Task requirements: What follows is a set of records, each of which is to be written out exactly.

Task input:
-- begin --
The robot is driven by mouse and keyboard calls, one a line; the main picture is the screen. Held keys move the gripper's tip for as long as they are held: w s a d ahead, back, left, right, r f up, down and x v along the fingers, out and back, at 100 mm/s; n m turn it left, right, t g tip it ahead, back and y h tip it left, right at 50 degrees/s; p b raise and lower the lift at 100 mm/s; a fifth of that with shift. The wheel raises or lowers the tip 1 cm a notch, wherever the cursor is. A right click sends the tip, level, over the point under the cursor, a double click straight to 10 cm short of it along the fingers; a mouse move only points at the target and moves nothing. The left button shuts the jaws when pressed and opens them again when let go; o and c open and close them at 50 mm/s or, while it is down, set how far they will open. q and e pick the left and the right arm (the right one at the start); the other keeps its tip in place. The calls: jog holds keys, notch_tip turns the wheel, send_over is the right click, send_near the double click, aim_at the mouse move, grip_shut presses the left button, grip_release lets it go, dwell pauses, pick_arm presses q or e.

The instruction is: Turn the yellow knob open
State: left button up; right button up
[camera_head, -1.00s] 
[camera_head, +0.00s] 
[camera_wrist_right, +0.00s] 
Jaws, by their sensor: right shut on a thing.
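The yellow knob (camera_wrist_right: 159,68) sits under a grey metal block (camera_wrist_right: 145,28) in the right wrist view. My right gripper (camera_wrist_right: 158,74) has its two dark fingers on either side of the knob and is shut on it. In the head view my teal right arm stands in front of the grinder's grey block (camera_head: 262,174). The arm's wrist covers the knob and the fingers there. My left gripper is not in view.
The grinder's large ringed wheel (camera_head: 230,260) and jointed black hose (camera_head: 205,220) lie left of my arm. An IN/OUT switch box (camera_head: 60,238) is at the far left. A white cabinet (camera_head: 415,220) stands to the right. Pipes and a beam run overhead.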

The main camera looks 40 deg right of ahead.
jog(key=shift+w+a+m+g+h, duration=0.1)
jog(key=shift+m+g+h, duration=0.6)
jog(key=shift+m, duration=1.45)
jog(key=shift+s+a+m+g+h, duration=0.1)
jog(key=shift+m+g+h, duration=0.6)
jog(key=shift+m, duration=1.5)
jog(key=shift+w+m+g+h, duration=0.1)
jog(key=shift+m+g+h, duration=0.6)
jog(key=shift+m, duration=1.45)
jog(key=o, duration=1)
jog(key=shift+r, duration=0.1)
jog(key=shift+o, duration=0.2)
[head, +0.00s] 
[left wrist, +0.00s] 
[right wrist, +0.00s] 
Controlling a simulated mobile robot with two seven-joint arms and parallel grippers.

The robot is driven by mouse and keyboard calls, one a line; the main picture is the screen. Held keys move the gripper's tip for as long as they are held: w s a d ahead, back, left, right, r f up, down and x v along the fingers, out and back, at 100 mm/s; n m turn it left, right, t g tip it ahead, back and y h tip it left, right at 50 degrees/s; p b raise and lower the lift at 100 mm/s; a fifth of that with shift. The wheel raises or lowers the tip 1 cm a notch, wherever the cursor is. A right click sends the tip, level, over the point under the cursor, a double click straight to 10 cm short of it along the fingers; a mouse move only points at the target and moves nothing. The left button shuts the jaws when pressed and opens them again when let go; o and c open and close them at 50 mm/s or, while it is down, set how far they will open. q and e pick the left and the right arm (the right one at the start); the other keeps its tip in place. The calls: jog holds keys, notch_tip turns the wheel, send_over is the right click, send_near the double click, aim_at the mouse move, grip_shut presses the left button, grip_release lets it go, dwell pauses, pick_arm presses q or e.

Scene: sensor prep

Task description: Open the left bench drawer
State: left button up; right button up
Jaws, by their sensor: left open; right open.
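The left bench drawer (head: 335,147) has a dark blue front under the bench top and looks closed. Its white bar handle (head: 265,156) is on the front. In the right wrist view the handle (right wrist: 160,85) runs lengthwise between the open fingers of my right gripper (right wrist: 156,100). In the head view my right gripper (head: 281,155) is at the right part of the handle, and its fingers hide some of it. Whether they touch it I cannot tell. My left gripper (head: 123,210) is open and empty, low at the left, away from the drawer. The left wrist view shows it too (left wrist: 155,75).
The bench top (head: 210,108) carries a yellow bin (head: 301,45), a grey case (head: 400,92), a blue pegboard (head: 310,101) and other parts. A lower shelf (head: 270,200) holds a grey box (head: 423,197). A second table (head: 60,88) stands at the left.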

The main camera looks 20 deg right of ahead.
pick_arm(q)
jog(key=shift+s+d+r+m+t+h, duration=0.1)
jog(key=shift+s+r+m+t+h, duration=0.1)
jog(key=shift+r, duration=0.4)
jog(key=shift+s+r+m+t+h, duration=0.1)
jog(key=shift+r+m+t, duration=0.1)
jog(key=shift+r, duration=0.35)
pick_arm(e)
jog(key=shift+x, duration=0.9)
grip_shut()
-- end --
Exercise result:
The robot is driven by mouse and keyboard calls, one a line; the main picture is the screen. Held keys move the gripper's tip for as long as they are held: w s a d ahead, back, left, right, r f up, down and x v along the fingers, out and back, at 100 mm/s; n m turn it left, right, t g tip it ahead, back and y h tip it left, right at 50 degrees/s; p b raise and lower the lift at 100 mm/s; a fifth of that with shift. The wheel raises or lowers the tip 1 cm a notch, wherever the cursor is. A right click sends the tip, level, over the point under the cursor, a double click straight to 10 cm short of it along the fingers; a mouse move only points at the target and moves nothing. The left button shuts the jaws when pressed and opens them again when let go; o and c open and close them at 50 mm/s or, while it is down, set how far they will open. q and e pick the left and the right arm (the right one at the start); the other keeps its tip in place. The calls: jog holds keys, notch_tip turns the wheel, send_over is the right click, send_near the double click, aim_at the mouse move, grip_shut presses the left button, grip_release lets it go, dwell pauses, pick_arm presses q or e.

The instruction is: Turn the yellow knob open
State: left button up; right button up
[camera_head, -1.00s] 
[camera_head, +0.00s] 
[camera_wrist_right, +0.00s] 
Jaws, by their sensor: right shut on a thing.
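The yellow knob (camera_wrist_right: 159,68) sits under a grey metal block (camera_wrist_right: 145,28) in the right wrist view. My right gripper (camera_wrist_right: 158,74) has its two dark fingers on either side of the knob and is shut on it. In the head view my teal right arm stands in front of the grinder's grey block (camera_head: 262,174). The arm's wrist covers the knob and the fingers there. My left gripper is not in view.
The grinder's large ringed wheel (camera_head: 230,260) and jointed black hose (camera_head: 205,220) lie left of my arm. An IN/OUT switch box (camera_head: 60,238) is at the far left. A white cabinet (camera_head: 415,220) stands to the right. Pipes and a beam run overhead.

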The main camera looks 40 deg right of ahead.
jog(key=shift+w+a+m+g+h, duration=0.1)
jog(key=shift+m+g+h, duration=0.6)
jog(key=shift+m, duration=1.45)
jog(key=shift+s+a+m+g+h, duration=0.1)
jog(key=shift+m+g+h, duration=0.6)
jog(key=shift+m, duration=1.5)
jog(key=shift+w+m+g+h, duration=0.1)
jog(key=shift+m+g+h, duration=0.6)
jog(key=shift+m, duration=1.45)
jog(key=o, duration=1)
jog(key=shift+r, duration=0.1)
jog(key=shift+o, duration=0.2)
[head, +0.00s] 
[left wrist, +0.00s] 
[right wrist, +0.00s] 
Controlling a simulated mobile robot with two seven-joint arms and parallel grippers.

The robot is driven by mouse and keyboard calls, one a line; the main picture is the screen. Held keys move the gripper's tip for as long as they are held: w s a d ahead, back, left, right, r f up, down and x v along the fingers, out and back, at 100 mm/s; n m turn it left, right, t g tip it ahead, back and y h tip it left, right at 50 degrees/s; p b raise and lower the lift at 100 mm/s; a fifth of that with shift. The wheel raises or lowers the tip 1 cm a notch, wherever the cursor is. A right click sends the tip, level, over the point under the cursor, a double click straight to 10 cm short of it along the fingers; a mouse move only points at the target and moves nothing. The left button shuts the jaws when pressed and opens them again when let go; o and c open and close them at 50 mm/s or, while it is down, set how far they will open. q and e pick the left and the right arm (the right one at the start); the other keeps its tip in place. The calls: jog holds keys, notch_tip turns the wheel, send_over is the right click, send_near the double click, aim_at the mouse move, grip_shut presses the left button, grip_release lets it go, dwell pauses, pick_arm presses q or e.

Scene: sensor prep

Task description: Open the left bench drawer
State: left button up; right button up
Jaws, by their sensor: left open; right open.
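The left bench drawer (head: 335,147) has a dark blue front under the bench top and looks closed. Its white bar handle (head: 265,156) is on the front. In the right wrist view the handle (right wrist: 160,85) runs lengthwise between the open fingers of my right gripper (right wrist: 156,100). In the head view my right gripper (head: 281,155) is at the right part of the handle, and its fingers hide some of it. Whether they touch it I cannot tell. My left gripper (head: 123,210) is open and empty, low at the left, away from the drawer. The left wrist view shows it too (left wrist: 155,75).
The bench top (head: 210,108) carries a yellow bin (head: 301,45), a grey case (head: 400,92), a blue pegboard (head: 310,101) and other parts. A lower shelf (head: 270,200) holds a grey box (head: 423,197). A second table (head: 60,88) stands at the left.

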The main camera looks 20 deg right of ahead.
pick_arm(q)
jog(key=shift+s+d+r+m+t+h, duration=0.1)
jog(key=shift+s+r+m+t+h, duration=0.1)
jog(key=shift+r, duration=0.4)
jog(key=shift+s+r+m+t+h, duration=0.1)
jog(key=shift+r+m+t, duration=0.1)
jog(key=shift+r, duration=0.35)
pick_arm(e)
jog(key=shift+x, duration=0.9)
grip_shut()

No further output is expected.